**Request:**
Extract, exactly, the lines from the line containing "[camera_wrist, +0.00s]" to the line containing "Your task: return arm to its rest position", with both lines included and any pictures left out.
═══ Records shown
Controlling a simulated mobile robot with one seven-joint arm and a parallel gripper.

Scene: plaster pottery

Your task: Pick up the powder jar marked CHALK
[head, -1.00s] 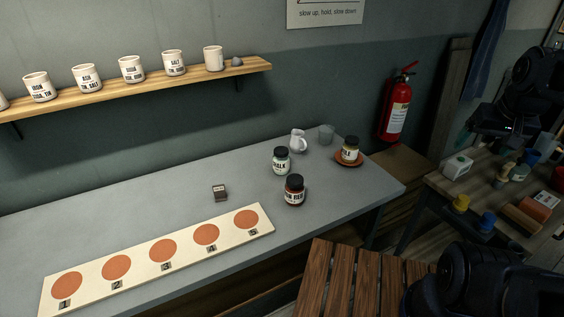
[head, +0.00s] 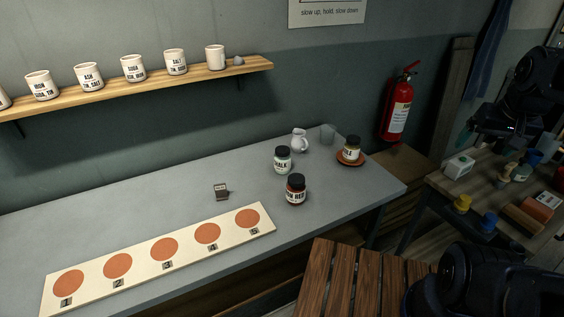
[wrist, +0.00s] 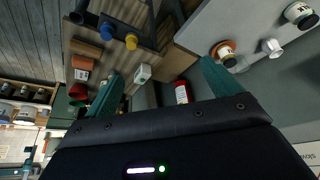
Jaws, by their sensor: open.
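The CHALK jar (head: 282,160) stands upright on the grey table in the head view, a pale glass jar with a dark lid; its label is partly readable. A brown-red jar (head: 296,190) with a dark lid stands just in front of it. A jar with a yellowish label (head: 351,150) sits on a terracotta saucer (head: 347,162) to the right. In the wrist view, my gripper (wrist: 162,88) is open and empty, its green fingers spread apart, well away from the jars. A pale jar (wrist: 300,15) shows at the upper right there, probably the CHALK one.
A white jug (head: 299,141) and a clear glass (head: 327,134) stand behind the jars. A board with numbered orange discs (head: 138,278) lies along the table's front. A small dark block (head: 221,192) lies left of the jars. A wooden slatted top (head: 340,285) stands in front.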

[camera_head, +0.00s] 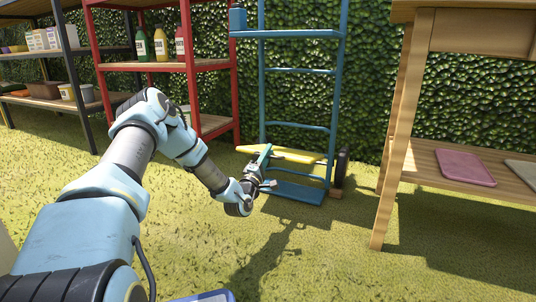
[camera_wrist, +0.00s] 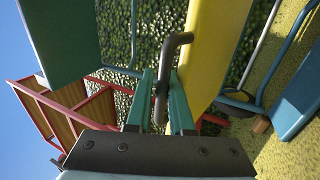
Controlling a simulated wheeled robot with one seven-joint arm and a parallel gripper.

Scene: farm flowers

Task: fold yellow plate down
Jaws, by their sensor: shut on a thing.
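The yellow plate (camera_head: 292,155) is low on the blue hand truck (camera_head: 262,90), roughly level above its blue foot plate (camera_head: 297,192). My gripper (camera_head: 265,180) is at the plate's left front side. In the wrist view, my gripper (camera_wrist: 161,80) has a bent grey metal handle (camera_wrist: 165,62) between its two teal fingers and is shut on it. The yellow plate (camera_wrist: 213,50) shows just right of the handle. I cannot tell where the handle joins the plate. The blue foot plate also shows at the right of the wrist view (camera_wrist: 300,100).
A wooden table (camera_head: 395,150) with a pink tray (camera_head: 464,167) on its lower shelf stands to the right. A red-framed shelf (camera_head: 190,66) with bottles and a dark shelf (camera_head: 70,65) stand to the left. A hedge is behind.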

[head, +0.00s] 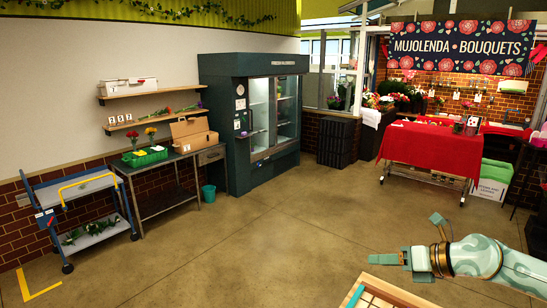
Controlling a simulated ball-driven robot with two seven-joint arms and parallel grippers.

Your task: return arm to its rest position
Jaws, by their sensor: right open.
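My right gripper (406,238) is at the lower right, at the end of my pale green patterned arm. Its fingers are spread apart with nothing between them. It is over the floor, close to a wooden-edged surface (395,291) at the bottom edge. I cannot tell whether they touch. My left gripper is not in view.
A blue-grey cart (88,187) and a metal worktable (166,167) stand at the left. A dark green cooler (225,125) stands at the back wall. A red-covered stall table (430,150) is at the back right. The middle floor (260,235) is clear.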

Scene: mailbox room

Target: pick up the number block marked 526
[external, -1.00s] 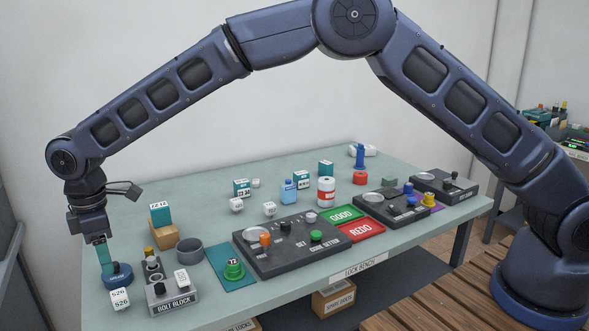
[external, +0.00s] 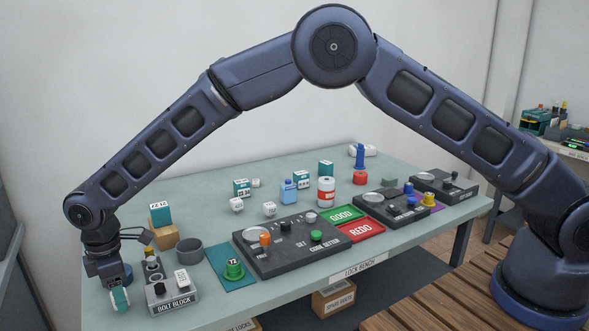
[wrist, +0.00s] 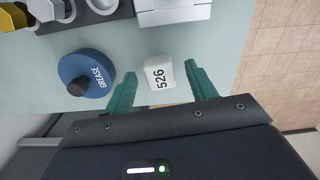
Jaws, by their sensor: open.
══════
**Output for this exercise:**
[camera_wrist, +0.00s] 
Controlling a simulated wheeled robot with one seven-joint arm and a parallel gripper.

Scene: farm flowers

Task: fold yellow plate down
Jaws, by their sensor: shut on a thing.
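The yellow plate (camera_head: 292,155) is low on the blue hand truck (camera_head: 262,90), roughly level above its blue foot plate (camera_head: 297,192). My gripper (camera_head: 265,180) is at the plate's left front side. In the wrist view, my gripper (camera_wrist: 161,80) has a bent grey metal handle (camera_wrist: 165,62) between its two teal fingers and is shut on it. The yellow plate (camera_wrist: 213,50) shows just right of the handle. I cannot tell where the handle joins the plate. The blue foot plate also shows at the right of the wrist view (camera_wrist: 300,100).
A wooden table (camera_head: 395,150) with a pink tray (camera_head: 464,167) on its lower shelf stands to the right. A red-framed shelf (camera_head: 190,66) with bottles and a dark shelf (camera_head: 70,65) stand to the left. A hedge is behind.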

[head, +0.00s] 
Controlling a simulated ball-driven robot with two seven-joint arms and parallel grippers.

Your task: return arm to its rest position

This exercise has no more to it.